*STATED EXERCISE*: Your task is to transcribe, without alteration, the lines from the top of the material below through the line bearing "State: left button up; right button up", inclusive.

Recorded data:
###
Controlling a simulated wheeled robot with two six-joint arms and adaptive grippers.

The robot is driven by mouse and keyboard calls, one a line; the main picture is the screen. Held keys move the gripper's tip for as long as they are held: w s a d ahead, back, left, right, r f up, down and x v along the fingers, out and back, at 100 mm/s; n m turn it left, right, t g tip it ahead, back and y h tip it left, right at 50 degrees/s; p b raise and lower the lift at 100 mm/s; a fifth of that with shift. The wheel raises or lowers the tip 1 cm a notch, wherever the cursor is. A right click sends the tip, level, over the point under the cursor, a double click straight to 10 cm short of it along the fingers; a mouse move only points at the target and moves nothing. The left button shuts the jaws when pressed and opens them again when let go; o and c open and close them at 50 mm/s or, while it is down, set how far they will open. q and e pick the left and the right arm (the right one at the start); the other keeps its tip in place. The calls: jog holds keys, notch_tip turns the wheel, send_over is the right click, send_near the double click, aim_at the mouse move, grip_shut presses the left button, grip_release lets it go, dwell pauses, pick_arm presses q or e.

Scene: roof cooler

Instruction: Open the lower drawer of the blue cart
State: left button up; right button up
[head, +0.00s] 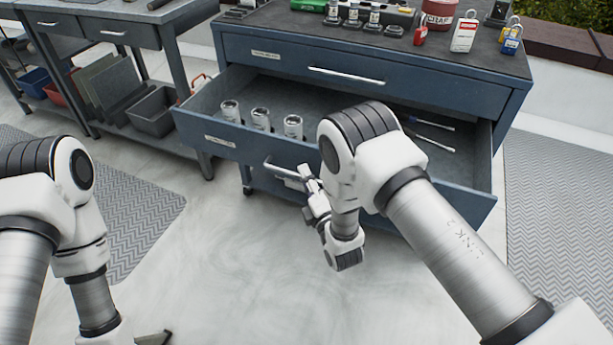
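The blue cart (505,95) stands ahead, its upper drawer (345,78) shut. The lower drawer (225,137) is pulled well out towards me. Several silver sockets (261,119) stand inside it at the left, and screwdrivers (432,130) lie at the right. My right gripper (308,180) is at the lower drawer's bar handle (282,170), its fingers seemingly closed around the right part of the bar; my right arm hides part of the drawer front. Of my left gripper, only a dark piece (154,339) seems to show at the bottom edge.
Padlocks (465,33) and other small items stand on the cart top. A grey workbench (120,25) with bins (155,112) on its lower shelf is at the left. Patterned mats (560,200) lie on both sides. The pale floor (230,270) before the cart is clear.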

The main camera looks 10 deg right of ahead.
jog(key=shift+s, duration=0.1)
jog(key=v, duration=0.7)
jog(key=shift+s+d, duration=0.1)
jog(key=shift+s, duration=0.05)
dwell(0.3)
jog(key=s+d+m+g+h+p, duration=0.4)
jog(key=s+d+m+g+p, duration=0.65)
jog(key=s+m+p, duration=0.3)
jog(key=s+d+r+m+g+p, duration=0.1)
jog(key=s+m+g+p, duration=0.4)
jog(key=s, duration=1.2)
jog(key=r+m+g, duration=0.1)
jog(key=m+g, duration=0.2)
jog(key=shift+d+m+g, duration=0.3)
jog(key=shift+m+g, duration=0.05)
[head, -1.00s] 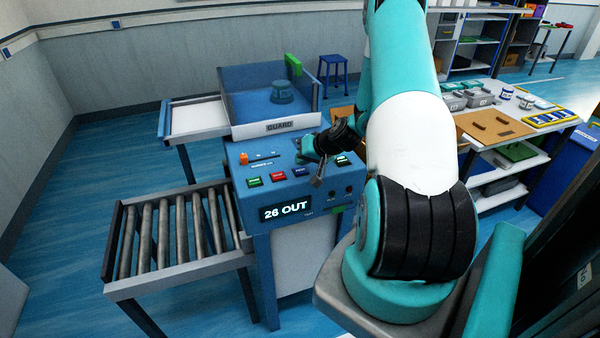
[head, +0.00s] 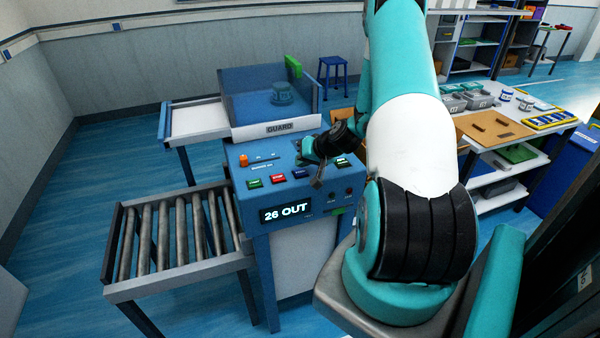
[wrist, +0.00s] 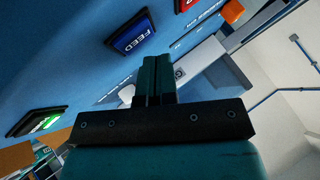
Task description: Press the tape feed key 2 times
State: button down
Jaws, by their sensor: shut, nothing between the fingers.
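The tape feed key is a blue key marked FEED (wrist: 133,36) at the upper middle of the wrist view. It also shows as a small blue key on the sloped panel in the head view (head: 301,173). My gripper (wrist: 154,66) is shut and empty. Its tips lie just below and right of the FEED key in the wrist view, and I see no contact. The display (head: 285,213) reads 26 OUT.
A green key (head: 254,183) and a red key (head: 278,178) sit left of the blue one, with an orange knob (head: 243,160) above. Another green key (wrist: 40,122) is at the wrist view's lower left. The guard (head: 279,127) stands behind; a roller table (head: 175,235) is left.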

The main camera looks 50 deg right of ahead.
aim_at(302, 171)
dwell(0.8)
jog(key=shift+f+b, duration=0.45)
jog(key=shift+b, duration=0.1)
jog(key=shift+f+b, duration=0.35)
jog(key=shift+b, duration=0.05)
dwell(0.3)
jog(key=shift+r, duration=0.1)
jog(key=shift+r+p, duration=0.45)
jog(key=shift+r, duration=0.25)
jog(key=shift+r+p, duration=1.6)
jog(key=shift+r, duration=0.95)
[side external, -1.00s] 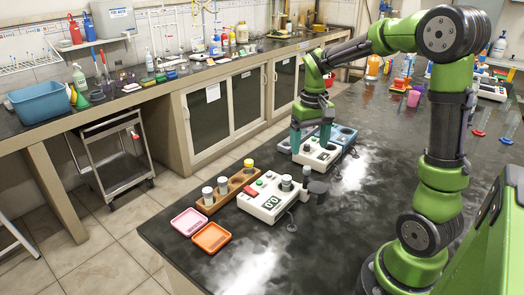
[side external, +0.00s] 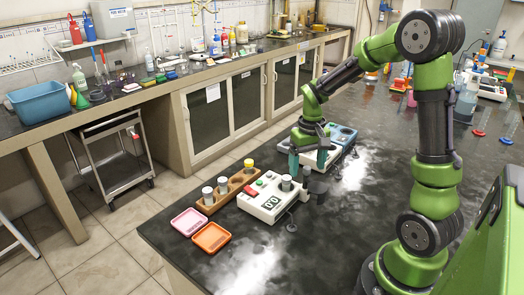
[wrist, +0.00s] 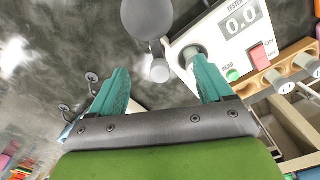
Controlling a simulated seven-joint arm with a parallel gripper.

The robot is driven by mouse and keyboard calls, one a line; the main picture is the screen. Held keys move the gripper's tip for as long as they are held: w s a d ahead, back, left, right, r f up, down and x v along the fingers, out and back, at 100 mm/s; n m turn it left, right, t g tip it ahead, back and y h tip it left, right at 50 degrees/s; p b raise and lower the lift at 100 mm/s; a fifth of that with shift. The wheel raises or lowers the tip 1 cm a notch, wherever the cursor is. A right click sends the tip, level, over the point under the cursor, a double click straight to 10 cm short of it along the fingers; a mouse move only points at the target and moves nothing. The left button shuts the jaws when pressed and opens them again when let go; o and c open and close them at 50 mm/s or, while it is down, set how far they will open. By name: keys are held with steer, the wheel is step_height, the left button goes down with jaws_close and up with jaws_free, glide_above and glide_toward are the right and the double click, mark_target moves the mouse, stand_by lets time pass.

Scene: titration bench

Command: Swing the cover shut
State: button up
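The white tester (side external: 262,203) sits near the bench's front edge, with a grey-topped vial (side external: 286,183) standing upright in it. Its dark round cover (side external: 318,187) sticks out to the right of the body, swung away from the vial. In the wrist view the cover (wrist: 146,16) is a grey disc at the top, with a small pale round knob (wrist: 160,70) below it. The tester (wrist: 205,35) shows a 0.0 display. My gripper (side external: 308,163) is open and empty, just behind the tester and cover. In the wrist view its teal fingers (wrist: 160,82) are apart; the right finger partly hides the socket area.
A second white device (side external: 348,138) stands just behind my gripper. A wooden rack (side external: 228,189) with vials lies left of the tester. A pink tray (side external: 188,221) and an orange tray (side external: 211,237) lie at the front. The black bench right of the tester is mostly clear.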

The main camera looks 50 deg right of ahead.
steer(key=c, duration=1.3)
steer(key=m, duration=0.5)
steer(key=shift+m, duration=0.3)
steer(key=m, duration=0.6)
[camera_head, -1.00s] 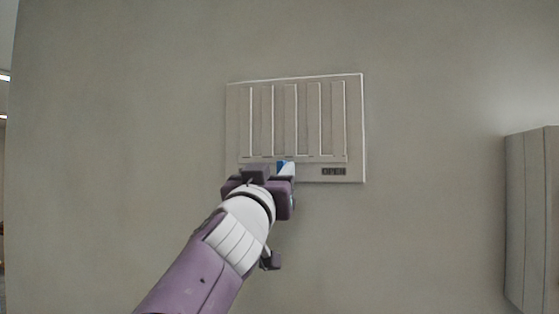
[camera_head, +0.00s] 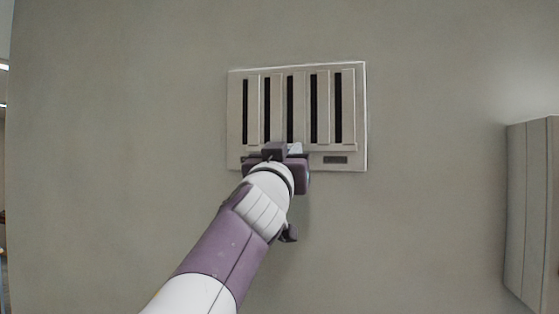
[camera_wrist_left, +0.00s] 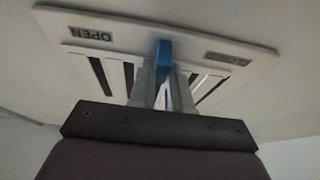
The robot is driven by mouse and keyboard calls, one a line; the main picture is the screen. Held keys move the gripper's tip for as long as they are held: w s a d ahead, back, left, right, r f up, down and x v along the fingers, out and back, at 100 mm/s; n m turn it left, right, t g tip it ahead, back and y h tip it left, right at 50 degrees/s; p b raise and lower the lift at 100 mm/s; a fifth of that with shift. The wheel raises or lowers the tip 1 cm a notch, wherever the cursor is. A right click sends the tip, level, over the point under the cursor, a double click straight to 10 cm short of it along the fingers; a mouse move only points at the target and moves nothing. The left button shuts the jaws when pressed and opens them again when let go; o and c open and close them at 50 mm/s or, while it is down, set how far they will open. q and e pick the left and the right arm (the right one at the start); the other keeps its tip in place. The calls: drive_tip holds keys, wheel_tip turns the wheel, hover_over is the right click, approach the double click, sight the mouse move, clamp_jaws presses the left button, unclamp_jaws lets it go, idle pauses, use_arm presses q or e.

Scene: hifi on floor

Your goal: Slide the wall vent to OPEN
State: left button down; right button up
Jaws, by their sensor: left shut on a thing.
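The wall vent (camera_head: 360,115) is a pale rectangular panel on the wall with upright slats. Dark gaps show between its slats in the head view. My left gripper (camera_head: 287,152) is at the vent's lower edge, left of a small dark label (camera_head: 335,160). In the left wrist view my left gripper (camera_wrist_left: 164,88) is shut on the vent's blue tab (camera_wrist_left: 164,50), one grey finger on each side. The tab is hidden in the head view. An upside-down OPEN label (camera_wrist_left: 91,33) is left of the tab there, and another label (camera_wrist_left: 228,59) is to its right. My right gripper is out of view.
The plain grey wall (camera_head: 130,130) around the vent is clear. A pale box-like unit (camera_head: 533,215) stands out at the right edge of the head view, well apart from the vent.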

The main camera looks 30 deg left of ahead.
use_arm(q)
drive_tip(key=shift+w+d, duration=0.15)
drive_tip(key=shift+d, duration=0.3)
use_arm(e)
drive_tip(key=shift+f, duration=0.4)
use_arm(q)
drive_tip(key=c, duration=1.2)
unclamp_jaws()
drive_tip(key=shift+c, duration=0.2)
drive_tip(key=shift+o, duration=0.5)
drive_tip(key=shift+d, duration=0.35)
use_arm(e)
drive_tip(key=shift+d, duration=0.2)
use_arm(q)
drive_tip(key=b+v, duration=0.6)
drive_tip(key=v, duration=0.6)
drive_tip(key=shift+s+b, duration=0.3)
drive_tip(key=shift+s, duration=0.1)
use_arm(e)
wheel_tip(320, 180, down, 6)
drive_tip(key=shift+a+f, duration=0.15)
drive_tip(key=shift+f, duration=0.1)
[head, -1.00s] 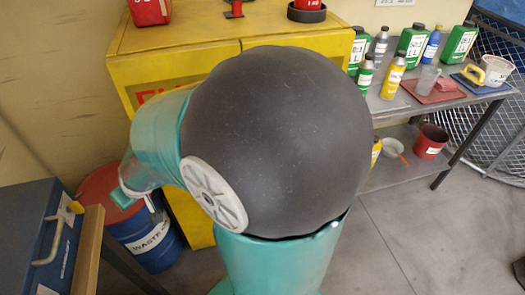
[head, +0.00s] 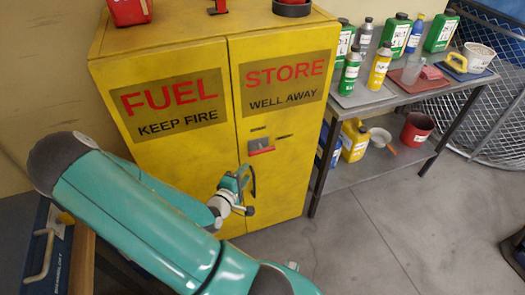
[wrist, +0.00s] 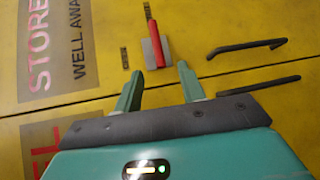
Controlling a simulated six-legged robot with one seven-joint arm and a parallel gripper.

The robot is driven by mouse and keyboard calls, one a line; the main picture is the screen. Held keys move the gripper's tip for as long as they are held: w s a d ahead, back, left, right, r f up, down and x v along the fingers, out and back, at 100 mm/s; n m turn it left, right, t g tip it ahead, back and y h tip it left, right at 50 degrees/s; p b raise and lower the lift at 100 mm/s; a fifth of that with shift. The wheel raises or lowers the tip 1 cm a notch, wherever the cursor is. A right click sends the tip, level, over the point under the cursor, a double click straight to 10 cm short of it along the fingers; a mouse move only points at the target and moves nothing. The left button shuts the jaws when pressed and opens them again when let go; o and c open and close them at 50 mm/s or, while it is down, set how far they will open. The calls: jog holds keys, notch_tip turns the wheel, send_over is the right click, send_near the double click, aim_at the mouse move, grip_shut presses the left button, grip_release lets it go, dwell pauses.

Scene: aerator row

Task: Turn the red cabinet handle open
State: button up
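The yellow cabinet (head: 185,135) stands shut, lettered "FUEL STORE". Its red handle (head: 261,146) sits on a small grey plate on the right door, near the door seam. In the wrist view the red handle (wrist: 156,45) stands just beyond my fingertips and lies along the plate, pointing out of it toward the upper part of the picture. My gripper (head: 238,178) is in front of the cabinet, below and left of the red handle in the head view. In the wrist view my gripper (wrist: 157,78) is open and empty, its two fingers apart; I see no contact with the handle.
Two black bar pulls (wrist: 247,47) stick out beside the seam, to the right in the wrist view. A metal bench (head: 350,105) with bottles stands right of the cabinet. A blue case (head: 40,255) is at lower left.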

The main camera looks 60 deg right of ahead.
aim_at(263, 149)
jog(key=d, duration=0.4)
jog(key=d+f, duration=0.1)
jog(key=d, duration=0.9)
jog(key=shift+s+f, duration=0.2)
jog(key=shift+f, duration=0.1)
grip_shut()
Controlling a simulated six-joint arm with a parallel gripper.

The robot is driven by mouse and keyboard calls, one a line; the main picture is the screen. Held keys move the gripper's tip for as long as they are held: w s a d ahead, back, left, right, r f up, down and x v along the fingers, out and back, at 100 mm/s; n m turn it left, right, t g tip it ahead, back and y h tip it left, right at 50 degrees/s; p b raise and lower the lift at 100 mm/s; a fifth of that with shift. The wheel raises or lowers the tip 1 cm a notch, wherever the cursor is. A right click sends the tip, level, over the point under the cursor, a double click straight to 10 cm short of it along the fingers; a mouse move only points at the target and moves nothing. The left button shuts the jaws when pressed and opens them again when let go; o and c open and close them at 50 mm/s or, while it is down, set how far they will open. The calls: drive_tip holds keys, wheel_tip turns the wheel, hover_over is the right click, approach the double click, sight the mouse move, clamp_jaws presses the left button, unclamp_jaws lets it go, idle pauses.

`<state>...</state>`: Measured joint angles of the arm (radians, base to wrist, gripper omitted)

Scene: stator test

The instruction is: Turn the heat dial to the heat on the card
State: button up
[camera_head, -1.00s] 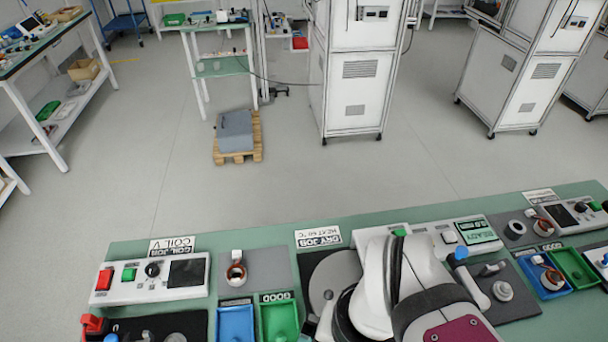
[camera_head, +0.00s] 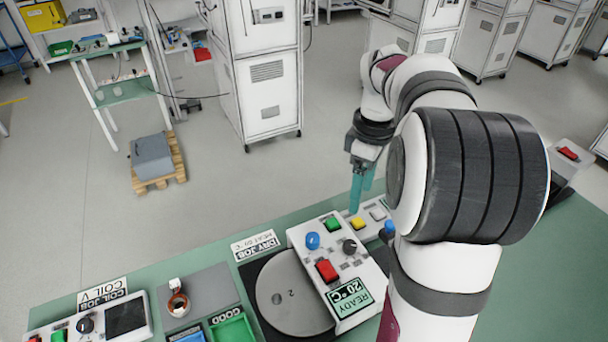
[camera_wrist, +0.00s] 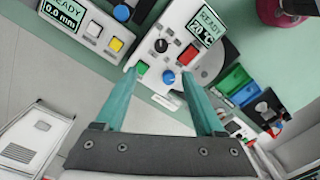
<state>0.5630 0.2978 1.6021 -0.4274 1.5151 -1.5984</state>
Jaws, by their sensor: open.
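The heat box (camera_head: 345,285) is white, with a display (camera_head: 348,299) reading READY 20 °C, a red button, a green button, a blue knob (camera_head: 312,241) and a black knob (camera_head: 349,246). I cannot tell which knob is the heat dial. The box also shows in the wrist view (camera_wrist: 178,20). The DRY JOB card (camera_head: 254,246) stands left of the box; its heat figure is too small to read. My gripper (camera_head: 361,203) points down, open and empty, beyond the box's far right corner. In the wrist view the blue knob (camera_wrist: 168,76) appears between the fingertips (camera_wrist: 157,76), apart from them.
A round grey plate (camera_head: 290,293) lies left of the box. A second white box (camera_wrist: 88,30), with yellow and white buttons and a display reading 0.0 mm, adjoins it. A coil tray (camera_head: 200,300) and the COIL V station (camera_head: 95,325) lie further left.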

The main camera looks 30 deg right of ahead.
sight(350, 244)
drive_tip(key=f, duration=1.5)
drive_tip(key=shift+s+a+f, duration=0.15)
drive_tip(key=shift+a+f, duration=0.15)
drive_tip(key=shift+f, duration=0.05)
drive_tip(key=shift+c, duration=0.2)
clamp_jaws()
###
*WRITTEN REPLY*:
Controlling a simulated wheeled robot with two six-joint arms and adaptive grippers.

The robot is driven by mouse and keyboard calls, one a line; the main picture is the screen. Held keys move the gripper's tip for as long as they are held: w s a d ahead, back, left, right, r f up, down and x v along the fingers, out and back, at 100 mm/s; n m turn it left, right, t g tip it ahead, back and y h tip it left, right at 50 degrees/s; p b raise and lower the lift at 100 mm/s; a fifth of that with shift. The wheel raises or lowers the tip 1 cm a notch, wherever the cursor is. A right click sends the tip, level, over the point under the cursor, a double click straight to 10 cm short of it along the fingers; a mouse move only points at the target and moves nothing. The left button shuts the jaws when pressed and opens them again when let go; o and c open and close them at 50 mm/s or, while it is down, set how far they will open. q and e pick the left and the right arm (the right one at the start); the other keeps its tip in place. The calls: jog holds keys, notch_tip turns the wheel, send_over is the right click, send_near the double click, aim_at the mouse move, grip_shut presses the left button, grip_release lets it go, dwell pauses, pick_arm presses q or e.

Scene: roof cooler

Instruction: Open the lower drawer of the blue cart
State: left button up; right button up

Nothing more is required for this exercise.